しかし、プラスチック資源循環促進法では、「そもそもごみを出さないように設計する」というサーキュラーエコノミー(循環経済)の考えが取り入れられており、3R(リデュース・リユース・リサイクル)+「リニューアブル(再生可能)」を基本原則に掲げています。
使い捨てカップの環境への影響は
それでは、冒頭で挙げたテイクアウト用ドリンクのリッドの話に戻りましょう。以下の図は2020年の「国際海岸クリーンアップ」が発表した世界各地の海岸で見つかるゴミのトップ10です。
順位 | ゴミの種類 |
1位 | 食品の包装 |
2位 | たばこの吸い殻 |
3位 | プラスチックの飲料ボトル |
4位 | プラスチックボトルのキャップ |
5位 | ストロー・マドラー |
6位 | プラスチックのテイクアウト容器 |
7位 | プラスチックのレジ袋 |
8位 | 発砲スチロールのテイクアウト容器 |
9位 | その他のプラスチックの袋 |
10位 | プラスチックの蓋 |
(Ocean Conservancy: 2022 report, International Coastal Cleanup)
便利なドリンクのリッドが10位にランクインされています。
カフェでより美味しいコーヒーを味わうときできる小さな一歩
カフェやコンビニエンスストアで飲むコーヒーやドリンク好きな方が、美味しいドリンクを堪能しながらも、環境のために簡単に始められる第一歩を紹介します。
- マイボトルを持ち歩く
これはいわずとしれた最も簡単なプラスチック削減方法です。
またマイボトルには削減の効果だけではなく、使う側にとってのメリットがあります。
保温、保冷性が高いためオフィスに帰るまで温度を保っておけるのです。そして、お小遣いの節約になります。コンビニエンスストアやカフェでは、マイボトルを持参すると割引価格で購入できる店舗もあります。
例えばスターバックスでは22円、タリーズコーヒーでは30円、上島珈琲店ではなんと50円の値引きがあります。

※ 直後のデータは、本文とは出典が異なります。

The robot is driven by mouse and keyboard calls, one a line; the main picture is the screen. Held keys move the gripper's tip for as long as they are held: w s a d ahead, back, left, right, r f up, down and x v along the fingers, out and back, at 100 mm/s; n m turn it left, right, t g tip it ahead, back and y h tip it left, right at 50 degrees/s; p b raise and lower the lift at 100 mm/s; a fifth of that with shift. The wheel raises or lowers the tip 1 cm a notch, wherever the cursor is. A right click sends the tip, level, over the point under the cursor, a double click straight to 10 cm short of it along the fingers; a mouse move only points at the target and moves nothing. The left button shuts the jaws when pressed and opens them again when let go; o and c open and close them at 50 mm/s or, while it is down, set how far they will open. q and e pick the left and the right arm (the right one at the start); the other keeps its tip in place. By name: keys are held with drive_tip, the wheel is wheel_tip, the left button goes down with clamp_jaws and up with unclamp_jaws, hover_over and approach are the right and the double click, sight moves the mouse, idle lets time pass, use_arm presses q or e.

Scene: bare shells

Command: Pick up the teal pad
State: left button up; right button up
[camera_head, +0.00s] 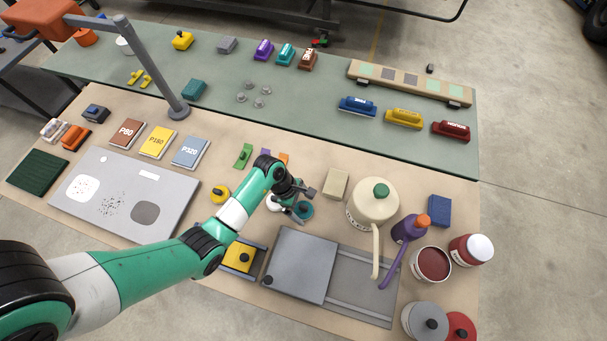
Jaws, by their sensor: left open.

また、マイボトルはデザイン性の高いものがたくさん出回っています。
自分のお気に入りのマイボトルを探す、その日の気分や服装、シーンに合わせて持ち歩くマイボトルを変えるのも楽しみの一つになるでしょう。 - 店を選ぶ
カフェでもコンビニエンスストアでも、店によって環境への取り組み方が違っています。
「マイボトル持参の割引」「店内でドリンクを飲んだ場合にリユースカップを使っているか」「ストローをレジカウンターで渡すかどうか」などから環境に対する取り組みの度合い知ることができます。環境に配慮した店を選ぶことは、小さな一歩に過ぎませんが大切なことです。その一歩が世の中全体を動かすことにつながります。マイボトルを持参した客が多く利用するようになれば、店側も積極的に環境に配慮するようになるでしょう。
最後に
ほっと一息つけるコーヒータイム。
マイボトルを使ったからといって環境に与える影響は微々たるものかもしれません。
しかし、マイボトルを使うことによって自分自身が環境について意識し、他の人も「そのボトルおしゃれだね」といって真似をするようになったら意義があることなのではないでしょうか。